Ron Peluso was cruising along in his senior year of high school when 1968 crashed into him. On Jan. 23, North Korea captured the USS Pueblo; the Tet Offensive was launched eight days later. President Lyndon Johnson announced in March that he would not seek re-election; the Rev. Martin Luther King Jr. was shot and killed in April. The Prague Spring, the Parisian student revolts and the sit-in at Columbia University gave an immediate sense of history, and it dawned on Peluso that the world had hijacked a youth spent in a small steel town in western Pennsylvania.
"I was either going to have to get into college or get drafted," said Peluso, artistic director at History Theatre. "So I went from naive kid to a college freshman that fall, after assassinations and the Democratic convention and the election. It was an eye-opening experience for a 17-year-old."

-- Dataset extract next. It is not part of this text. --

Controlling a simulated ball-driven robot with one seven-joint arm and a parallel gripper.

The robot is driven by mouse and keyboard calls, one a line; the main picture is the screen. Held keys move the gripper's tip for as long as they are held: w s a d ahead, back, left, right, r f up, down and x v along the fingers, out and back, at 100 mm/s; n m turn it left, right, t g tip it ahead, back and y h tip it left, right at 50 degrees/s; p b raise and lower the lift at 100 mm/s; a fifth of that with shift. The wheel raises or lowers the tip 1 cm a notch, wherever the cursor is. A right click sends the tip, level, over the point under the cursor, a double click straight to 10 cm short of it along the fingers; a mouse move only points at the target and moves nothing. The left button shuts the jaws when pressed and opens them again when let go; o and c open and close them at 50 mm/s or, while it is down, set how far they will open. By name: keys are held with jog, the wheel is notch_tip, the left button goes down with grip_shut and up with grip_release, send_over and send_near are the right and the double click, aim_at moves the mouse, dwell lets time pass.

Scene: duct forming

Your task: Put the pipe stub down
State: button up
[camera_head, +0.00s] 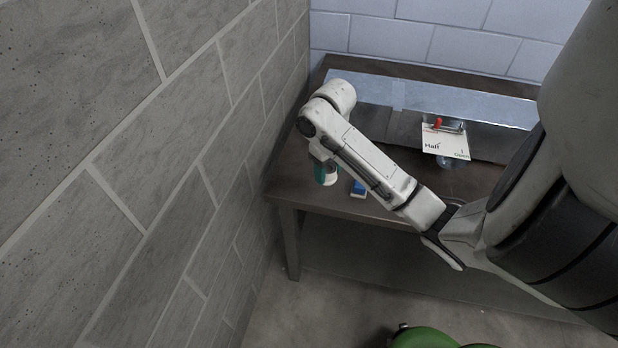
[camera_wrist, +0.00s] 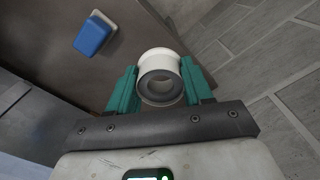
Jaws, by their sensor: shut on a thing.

Peluso is revisiting the year with "1968: The Year That Rocked the World." The History Theatre production opens Friday at Minnesota History Center, which has an exhibit about the same year. Peluso commissioned seven short works touching on key events from 1968; woven throughout is pop music from the era, performed by students from McNally Smith College of Music, directed by Gary Rue.
Some of the playwrights commented on their works:
Kim Hines wrote on sprinters John Carlos and Tommie Smith, who raised gloved fists when they received Olympic medals:
I want white audiences to understand that the black community is not a monolithic group of people. Not every black person was elated or even comfortable with what those athletes did. I also want white audiences to know that the action of those athletes was a turning point for black men. I want black audiences to see that this small action helped us to view ourselves differently. It was a brave act in 1968. Black people had to weather many things before they could stand up and challenge the dominant culture. I thank Carlos and Smith for their part in getting that ball rolling.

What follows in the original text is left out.